Brandon Wilson pic2 (2)
Hi my name is Brandon Lee Wilson I am 20 years old. I am honored to have this opportunity to be here with you all, be a part of this community and to share with you my story.

I am a person who made something out of nothing. My mother kicked me out when I was only eleven years old. I have been homeless for seven years of my life and have been in and out of several out-of home placements (shelters and couch hopping). When I first heard of the Ain Dah Yung Center I was 14 years old.

The minute I stepped in the door I felt like I was HOME. I remember that the staff treated me like they knew me for years. They introduced me to everyone. Talked with me right away about the rules and guidelines, and treated me like I was an equal amongst them.

The Ain Dah Yung Center was not a shelter, in my eyes it was a safe haven. It was also a place that would not hesitate to acknowledge your accomplishments, or acknowledge when you’re slacking off. ADYC showed me that there ARE people that care. But me being young, I was still focused on the wrong things… so I left.

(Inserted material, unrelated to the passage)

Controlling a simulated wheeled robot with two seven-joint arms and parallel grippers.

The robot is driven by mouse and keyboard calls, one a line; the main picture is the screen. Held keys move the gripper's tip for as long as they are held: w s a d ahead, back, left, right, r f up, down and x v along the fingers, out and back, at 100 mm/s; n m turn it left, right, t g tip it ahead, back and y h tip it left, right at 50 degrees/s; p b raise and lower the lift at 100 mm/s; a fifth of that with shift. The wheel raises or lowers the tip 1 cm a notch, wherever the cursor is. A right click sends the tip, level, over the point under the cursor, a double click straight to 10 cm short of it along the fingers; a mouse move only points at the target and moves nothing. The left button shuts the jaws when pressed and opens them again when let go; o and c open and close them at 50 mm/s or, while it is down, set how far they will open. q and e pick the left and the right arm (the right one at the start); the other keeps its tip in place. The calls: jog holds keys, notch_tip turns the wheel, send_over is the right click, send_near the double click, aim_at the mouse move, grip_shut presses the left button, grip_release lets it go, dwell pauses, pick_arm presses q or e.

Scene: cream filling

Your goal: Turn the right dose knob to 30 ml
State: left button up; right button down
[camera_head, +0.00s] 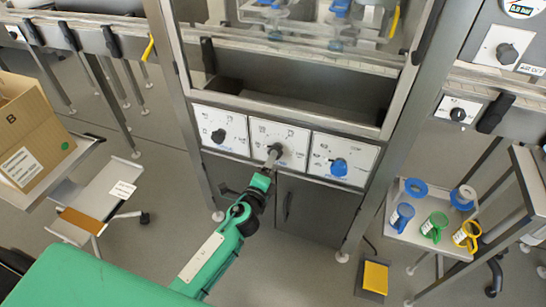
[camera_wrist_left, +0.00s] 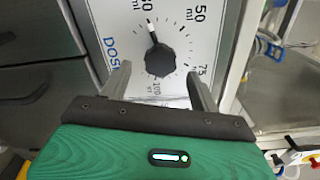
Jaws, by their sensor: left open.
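A black dose knob (camera_wrist_left: 159,60) shows in the wrist view on a white panel marked DOSE. The scale shows 50 ml, 75 and 100, plus a cut-off label ending in 0 ml. Its white pointer is toward that cut-off label at the top, left of 50. My left gripper (camera_wrist_left: 158,72) is open, with one finger on either side of the knob's lower part; contact cannot be told. In the head view my left gripper (camera_head: 273,154) is at the middle panel (camera_head: 296,134) of three and covers most of its knob. My right gripper is out of view.
A black knob (camera_head: 218,136) is on the left panel and a blue knob (camera_head: 339,167) on the right panel. A metal trough (camera_head: 300,112) is above them. Several cups stand on a side shelf (camera_head: 406,232) at right. A cardboard box (camera_head: 32,130) is at left.

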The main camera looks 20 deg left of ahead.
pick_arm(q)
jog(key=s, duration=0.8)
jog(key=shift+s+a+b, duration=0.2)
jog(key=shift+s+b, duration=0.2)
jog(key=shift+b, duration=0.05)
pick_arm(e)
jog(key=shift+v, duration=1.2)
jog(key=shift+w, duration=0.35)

At the time, I felt like I wasn’t ready for the structure and the stability. I wasn’t ready to open up. I didn’t trust that they would understand what was happening to me. I felt like they were getting too close, and for me when people got too close…they eventually disappear.

The second time I came to the Ain Dah Yung Center shelter, I was 16 years old. This time I had obtainable goals – like staying in school, finding work, and getting my grades up… all things that I was working on so that I could move to the Youth Lodge… thus reaching a goal that I thought was untouchable, finding long term housing that was safe and stable.

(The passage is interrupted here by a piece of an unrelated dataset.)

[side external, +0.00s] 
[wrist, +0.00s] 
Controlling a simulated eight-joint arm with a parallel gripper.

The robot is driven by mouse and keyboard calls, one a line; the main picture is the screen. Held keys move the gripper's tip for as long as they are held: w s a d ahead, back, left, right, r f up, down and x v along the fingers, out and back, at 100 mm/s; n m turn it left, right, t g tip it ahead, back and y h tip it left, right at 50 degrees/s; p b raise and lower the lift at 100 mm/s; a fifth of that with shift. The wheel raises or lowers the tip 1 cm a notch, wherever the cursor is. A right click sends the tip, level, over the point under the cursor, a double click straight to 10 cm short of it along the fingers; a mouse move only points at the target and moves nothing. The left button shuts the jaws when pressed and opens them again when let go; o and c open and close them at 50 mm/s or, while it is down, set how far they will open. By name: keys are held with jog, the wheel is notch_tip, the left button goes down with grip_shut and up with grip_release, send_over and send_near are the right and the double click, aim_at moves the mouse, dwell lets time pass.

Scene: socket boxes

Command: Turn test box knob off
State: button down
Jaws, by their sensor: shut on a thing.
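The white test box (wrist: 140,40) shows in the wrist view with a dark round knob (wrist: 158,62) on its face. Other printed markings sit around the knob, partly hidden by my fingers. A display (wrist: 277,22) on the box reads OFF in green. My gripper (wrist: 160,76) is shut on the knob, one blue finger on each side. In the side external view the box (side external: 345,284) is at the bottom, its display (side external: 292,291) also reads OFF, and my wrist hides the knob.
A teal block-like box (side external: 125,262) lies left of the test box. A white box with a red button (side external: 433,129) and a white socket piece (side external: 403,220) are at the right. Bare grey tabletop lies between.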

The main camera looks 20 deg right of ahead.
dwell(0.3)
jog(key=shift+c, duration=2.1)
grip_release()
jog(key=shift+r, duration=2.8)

My journey at the Youth Lodge included staff who understood me and knew what I was going through. They taught me about budgeting and credit cards, how to buy groceries and not overspend. They taught me how to interview for jobs so that I could actually get a job and not be nervous. We had weekly meetings where things were explained to me, the rules were consistent and I knew what to expect. The staff talked with us about using drugs and the realities of that world and life style. The Ain Dah Yung Center prepared me for real life.

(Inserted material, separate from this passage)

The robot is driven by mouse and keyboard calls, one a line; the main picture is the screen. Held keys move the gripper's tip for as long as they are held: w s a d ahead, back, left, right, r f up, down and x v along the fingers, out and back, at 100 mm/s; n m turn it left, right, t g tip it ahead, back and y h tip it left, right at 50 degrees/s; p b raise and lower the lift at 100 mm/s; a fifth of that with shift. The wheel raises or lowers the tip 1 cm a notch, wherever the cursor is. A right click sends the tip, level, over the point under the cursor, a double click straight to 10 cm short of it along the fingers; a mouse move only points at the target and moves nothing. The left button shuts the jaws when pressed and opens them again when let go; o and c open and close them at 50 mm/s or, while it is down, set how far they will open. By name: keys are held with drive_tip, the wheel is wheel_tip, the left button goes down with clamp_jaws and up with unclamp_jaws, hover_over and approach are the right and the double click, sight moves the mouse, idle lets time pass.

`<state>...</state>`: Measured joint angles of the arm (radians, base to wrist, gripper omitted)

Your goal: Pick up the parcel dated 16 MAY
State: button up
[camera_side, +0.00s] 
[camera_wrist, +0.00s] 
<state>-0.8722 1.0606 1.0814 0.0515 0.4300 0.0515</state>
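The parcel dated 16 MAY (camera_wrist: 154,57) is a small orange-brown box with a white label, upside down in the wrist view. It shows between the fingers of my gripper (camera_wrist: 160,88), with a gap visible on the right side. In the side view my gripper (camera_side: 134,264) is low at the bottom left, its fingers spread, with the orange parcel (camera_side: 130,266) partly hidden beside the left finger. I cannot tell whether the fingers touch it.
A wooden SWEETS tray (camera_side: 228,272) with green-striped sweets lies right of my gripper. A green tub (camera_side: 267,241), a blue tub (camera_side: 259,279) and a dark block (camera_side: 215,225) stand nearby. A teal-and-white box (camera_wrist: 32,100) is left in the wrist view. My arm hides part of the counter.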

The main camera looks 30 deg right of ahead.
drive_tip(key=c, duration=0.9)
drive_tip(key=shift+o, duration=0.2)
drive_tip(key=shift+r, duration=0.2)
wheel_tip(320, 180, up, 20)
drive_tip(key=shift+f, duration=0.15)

It was at ADYC that I was able to start writing again, something that I started when I first became homeless as a young kid. It was my escape, my means to thrive… and now it is something that I get to share with other youth who are struggling.

Today I am a step-father of two beautiful kids: Alexzander, age 8 and Destiny, age 10. I’m in a wonderful relationship that’s now going on for four years. I have a nice three bedroom apartment on the Eastside of St. Paul. I work for Ramsey County Human Services as a customer service specialist and I’m also a workshop coordinator for a non-profit organization called the Irredusible Grace foundation, which works with vulnerable youth – especially those who are ageing out of foster care or state guardianship – to become successful adults. We assist youth to develop emotional trust in adults while planning and achieving their college career and life goals.

I appreciate all of the Staff at ADYC for all they have done to help and support me. I feel if it wasn’t for them I would not be the humble man I am today.

They will always be looked at as my family and a part of why I am someone who made something out of nothing.